## PROBLEM TO WORK ON
Return, exactly as written, every line from the first line of the data below through the line that contains "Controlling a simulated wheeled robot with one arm".

(Robot episode rows)
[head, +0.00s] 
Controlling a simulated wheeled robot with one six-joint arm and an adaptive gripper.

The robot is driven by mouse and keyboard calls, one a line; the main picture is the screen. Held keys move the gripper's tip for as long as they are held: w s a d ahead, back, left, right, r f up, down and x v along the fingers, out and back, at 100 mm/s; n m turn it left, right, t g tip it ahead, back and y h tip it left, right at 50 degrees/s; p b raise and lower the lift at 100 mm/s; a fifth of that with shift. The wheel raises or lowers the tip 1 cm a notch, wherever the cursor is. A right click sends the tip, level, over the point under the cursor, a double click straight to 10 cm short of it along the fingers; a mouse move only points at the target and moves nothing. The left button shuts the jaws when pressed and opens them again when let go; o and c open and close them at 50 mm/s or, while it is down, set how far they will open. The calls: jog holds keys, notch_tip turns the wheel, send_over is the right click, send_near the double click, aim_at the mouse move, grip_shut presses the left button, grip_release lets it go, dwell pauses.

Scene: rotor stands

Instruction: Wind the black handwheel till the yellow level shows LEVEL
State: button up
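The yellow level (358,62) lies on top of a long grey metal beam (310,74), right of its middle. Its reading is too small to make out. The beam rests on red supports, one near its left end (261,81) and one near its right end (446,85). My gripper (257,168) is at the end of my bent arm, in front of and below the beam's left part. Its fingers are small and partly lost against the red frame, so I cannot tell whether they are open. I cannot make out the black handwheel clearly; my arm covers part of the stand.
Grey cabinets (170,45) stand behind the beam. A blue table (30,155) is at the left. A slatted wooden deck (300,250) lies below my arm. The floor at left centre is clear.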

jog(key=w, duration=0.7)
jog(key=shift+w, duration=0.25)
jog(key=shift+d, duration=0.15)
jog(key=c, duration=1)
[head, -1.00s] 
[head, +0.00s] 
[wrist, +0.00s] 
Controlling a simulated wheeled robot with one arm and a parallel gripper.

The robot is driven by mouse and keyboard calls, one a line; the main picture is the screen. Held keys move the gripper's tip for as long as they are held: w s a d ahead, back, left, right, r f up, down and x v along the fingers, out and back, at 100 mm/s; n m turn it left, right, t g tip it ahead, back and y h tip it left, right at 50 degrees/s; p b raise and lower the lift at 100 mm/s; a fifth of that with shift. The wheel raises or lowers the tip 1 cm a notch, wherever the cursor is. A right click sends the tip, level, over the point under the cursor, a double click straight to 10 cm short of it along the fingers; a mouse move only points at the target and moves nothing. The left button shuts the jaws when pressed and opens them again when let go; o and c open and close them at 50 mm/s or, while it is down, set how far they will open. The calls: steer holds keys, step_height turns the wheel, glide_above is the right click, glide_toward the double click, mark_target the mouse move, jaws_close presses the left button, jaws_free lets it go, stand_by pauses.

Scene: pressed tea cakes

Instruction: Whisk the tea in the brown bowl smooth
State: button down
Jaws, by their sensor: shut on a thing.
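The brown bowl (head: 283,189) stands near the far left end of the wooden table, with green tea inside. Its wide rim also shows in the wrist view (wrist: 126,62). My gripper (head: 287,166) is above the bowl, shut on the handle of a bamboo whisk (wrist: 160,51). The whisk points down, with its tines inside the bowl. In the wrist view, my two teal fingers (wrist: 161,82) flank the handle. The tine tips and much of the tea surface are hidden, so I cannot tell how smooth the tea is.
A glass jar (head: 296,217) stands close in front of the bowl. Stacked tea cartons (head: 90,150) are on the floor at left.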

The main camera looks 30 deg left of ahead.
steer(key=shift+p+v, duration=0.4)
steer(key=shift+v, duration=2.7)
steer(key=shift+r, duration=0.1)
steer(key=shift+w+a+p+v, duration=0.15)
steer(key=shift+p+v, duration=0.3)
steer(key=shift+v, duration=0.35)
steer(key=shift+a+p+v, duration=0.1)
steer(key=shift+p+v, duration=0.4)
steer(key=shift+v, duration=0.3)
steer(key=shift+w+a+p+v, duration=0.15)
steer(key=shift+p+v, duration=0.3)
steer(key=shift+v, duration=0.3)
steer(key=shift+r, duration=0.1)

## EXERCISE RESULT
[head, +0.00s] 
Controlling a simulated wheeled robot with one six-joint arm and an adaptive gripper.

The robot is driven by mouse and keyboard calls, one a line; the main picture is the screen. Held keys move the gripper's tip for as long as they are held: w s a d ahead, back, left, right, r f up, down and x v along the fingers, out and back, at 100 mm/s; n m turn it left, right, t g tip it ahead, back and y h tip it left, right at 50 degrees/s; p b raise and lower the lift at 100 mm/s; a fifth of that with shift. The wheel raises or lowers the tip 1 cm a notch, wherever the cursor is. A right click sends the tip, level, over the point under the cursor, a double click straight to 10 cm short of it along the fingers; a mouse move only points at the target and moves nothing. The left button shuts the jaws when pressed and opens them again when let go; o and c open and close them at 50 mm/s or, while it is down, set how far they will open. The calls: jog holds keys, notch_tip turns the wheel, send_over is the right click, send_near the double click, aim_at the mouse move, grip_shut presses the left button, grip_release lets it go, dwell pauses.

Scene: rotor stands

Instruction: Wind the black handwheel till the yellow level shows LEVEL
State: button up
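The yellow level (358,62) lies on top of a long grey metal beam (310,74), right of its middle. Its reading is too small to make out. The beam rests on red supports, one near its left end (261,81) and one near its right end (446,85). My gripper (257,168) is at the end of my bent arm, in front of and below the beam's left part. Its fingers are small and partly lost against the red frame, so I cannot tell whether they are open. I cannot make out the black handwheel clearly; my arm covers part of the stand.
Grey cabinets (170,45) stand behind the beam. A blue table (30,155) is at the left. A slatted wooden deck (300,250) lies below my arm. The floor at left centre is clear.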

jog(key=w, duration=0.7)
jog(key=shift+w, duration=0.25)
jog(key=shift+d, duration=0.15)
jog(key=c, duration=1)
[head, -1.00s] 
[head, +0.00s] 
[wrist, +0.00s] 
Controlling a simulated wheeled robot with one arm and a parallel gripper.

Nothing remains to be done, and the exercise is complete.